Une étude produite par une équipe de scientifiques conduite par Jessica Thompson, auteure principale de la publication et anthropologue à l'Université de Yale, soutient que nos premiers ancêtres ont acquis un goût pour la graisse en mangeant de la moelle osseuse provenant des restes d'animaux qui avaient été tués et dévorés par d'autres prédateurs. En effet, les réservoirs de graisse dans les os longs des carcasses abandonnées, que de rares animaux sont capables de broyer, comme les hyènes, constituaient une énorme quantité de calories dans un paysage pauvre en calories.

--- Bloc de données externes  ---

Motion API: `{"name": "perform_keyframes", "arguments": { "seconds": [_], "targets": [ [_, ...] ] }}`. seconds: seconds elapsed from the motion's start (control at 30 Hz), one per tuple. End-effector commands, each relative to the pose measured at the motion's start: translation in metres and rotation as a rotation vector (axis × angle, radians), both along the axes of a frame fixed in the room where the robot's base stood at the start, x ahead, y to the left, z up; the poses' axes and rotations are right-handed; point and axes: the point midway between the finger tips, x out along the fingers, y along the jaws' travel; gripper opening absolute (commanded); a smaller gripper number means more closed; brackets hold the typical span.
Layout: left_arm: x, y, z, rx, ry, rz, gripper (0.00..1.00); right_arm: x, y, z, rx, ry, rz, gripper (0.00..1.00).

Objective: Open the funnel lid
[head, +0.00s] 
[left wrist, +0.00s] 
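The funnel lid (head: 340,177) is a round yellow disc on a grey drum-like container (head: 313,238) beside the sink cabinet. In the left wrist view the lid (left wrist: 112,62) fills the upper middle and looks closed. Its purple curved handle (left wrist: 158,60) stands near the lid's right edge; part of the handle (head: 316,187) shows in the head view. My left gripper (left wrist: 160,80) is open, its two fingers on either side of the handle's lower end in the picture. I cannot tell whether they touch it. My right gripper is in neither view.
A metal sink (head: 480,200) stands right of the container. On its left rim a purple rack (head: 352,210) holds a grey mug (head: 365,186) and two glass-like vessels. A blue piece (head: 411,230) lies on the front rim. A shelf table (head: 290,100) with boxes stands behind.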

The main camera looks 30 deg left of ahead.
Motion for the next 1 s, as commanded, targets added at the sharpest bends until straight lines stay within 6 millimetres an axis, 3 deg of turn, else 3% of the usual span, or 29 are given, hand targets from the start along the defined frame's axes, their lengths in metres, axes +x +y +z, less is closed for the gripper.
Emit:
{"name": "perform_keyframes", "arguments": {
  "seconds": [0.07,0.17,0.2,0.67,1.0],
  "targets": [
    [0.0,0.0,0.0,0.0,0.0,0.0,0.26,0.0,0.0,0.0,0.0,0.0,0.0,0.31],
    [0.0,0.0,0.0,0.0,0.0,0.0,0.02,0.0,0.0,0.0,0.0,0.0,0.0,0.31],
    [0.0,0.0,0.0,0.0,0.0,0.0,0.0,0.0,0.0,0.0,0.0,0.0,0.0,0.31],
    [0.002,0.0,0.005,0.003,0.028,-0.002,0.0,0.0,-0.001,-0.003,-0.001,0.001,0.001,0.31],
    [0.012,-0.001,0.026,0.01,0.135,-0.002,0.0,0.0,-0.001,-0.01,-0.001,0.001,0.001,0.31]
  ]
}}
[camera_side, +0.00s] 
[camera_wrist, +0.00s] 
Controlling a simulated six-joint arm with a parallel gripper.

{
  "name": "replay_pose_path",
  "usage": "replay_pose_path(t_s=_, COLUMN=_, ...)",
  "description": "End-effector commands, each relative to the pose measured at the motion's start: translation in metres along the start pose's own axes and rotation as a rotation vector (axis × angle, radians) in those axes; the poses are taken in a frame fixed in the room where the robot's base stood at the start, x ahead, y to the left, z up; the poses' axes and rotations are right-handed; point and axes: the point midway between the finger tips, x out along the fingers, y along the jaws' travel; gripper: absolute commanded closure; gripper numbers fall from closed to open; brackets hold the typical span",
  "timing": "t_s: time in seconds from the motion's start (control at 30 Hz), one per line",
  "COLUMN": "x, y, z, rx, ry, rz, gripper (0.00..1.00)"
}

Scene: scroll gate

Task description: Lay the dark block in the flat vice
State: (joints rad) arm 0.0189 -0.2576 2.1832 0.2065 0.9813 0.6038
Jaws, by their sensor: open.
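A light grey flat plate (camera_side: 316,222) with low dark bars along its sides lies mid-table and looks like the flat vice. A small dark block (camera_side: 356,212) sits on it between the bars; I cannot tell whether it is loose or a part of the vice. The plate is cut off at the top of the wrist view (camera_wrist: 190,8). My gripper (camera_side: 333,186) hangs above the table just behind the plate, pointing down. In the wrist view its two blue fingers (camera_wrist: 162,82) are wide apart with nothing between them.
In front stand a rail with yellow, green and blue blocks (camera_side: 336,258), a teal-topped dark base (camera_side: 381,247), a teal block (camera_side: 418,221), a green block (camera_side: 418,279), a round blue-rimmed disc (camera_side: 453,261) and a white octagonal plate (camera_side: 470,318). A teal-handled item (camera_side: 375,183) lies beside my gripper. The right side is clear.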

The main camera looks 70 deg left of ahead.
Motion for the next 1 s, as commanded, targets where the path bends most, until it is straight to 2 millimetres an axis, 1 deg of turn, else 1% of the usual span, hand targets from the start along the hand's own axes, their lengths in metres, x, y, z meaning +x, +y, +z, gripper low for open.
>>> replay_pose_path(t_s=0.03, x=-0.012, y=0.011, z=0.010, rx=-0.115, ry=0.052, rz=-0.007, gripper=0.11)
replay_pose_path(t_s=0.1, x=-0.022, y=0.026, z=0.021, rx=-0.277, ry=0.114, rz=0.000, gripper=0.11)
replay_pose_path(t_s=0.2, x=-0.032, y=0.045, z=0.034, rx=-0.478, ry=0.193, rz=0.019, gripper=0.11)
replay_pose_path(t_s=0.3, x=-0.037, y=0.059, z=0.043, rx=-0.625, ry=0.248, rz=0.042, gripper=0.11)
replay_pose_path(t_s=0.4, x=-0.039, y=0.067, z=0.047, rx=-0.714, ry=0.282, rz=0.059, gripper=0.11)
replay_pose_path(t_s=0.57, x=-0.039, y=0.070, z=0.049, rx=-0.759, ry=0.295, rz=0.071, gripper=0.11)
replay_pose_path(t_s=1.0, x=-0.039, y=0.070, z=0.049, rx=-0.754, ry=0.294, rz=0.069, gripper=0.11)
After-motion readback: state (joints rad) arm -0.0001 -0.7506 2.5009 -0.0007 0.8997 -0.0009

Cette nouvelle habitude alimentaire saisie par opportunité aurait pu donner à une population ancestrale l'avantage de déclencher la chaîne de l'évolution humaine, un argument qui remet en cause l'opinion largement répandue parmi les anthropologues selon laquelle la consommation de viande était le facteur déterminant pour préparer le terrain à l'accroissement du volume du cerveau.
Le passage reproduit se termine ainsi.